■ GIVEN EXERCISE
Scan the following material for the string "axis" and copy each line in which it appears.

■ DATA SECTION

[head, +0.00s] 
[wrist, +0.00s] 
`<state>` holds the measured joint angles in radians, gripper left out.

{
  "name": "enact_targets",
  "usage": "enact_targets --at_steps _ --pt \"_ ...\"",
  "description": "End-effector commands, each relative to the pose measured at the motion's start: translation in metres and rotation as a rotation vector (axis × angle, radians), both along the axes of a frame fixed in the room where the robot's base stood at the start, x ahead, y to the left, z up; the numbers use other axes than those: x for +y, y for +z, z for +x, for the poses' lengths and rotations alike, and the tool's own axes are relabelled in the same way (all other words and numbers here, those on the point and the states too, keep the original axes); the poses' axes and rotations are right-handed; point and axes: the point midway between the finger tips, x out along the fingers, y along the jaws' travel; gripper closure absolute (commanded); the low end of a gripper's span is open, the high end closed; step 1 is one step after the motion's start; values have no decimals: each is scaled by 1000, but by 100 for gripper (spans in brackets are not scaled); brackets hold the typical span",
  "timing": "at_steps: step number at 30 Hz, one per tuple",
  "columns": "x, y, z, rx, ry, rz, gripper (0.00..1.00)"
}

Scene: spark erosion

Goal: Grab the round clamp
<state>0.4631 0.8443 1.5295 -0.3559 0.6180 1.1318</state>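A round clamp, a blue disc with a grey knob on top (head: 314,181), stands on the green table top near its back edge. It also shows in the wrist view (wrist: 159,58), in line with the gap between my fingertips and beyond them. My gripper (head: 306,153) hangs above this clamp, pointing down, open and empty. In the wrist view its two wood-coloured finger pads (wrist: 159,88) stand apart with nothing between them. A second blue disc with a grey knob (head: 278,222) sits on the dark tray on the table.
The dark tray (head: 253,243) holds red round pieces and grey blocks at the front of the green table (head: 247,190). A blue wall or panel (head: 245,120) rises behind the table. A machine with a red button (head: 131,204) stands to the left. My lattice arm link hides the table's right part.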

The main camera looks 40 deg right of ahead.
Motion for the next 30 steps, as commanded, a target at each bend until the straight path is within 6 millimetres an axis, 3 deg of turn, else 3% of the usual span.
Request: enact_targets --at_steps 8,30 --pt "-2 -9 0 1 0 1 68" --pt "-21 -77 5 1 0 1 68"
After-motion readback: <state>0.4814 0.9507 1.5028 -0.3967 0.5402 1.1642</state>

■ THE COMPLETED TASK
  "description": "End-effector commands, each relative to the pose measured at the motion's start: translation in metres and rotation as a rotation vector (axis × angle, radians), both along the axes of a frame fixed in the room where the robot's base stood at the start, x ahead, y to the left, z up; the numbers use other axes than those: x for +y, y for +z, z for +x, for the poses' lengths and rotations alike, and the tool's own axes are relabelled in the same way (all other words and numbers here, those on the point and the states too, keep the original axes); the poses' axes and rotations are right-handed; point and axes: the point midway between the finger tips, x out along the fingers, y along the jaws' travel; gripper closure absolute (commanded); the low end of a gripper's span is open, the high end closed; step 1 is one step after the motion's start; values have no decimals: each is scaled by 1000, but by 100 for gripper (spans in brackets are not scaled); brackets hold the typical span",
Motion for the next 30 steps, as commanded, a target at each bend until the straight path is within 6 millimetres an axis, 3 deg of turn, else 3% of the usual span.

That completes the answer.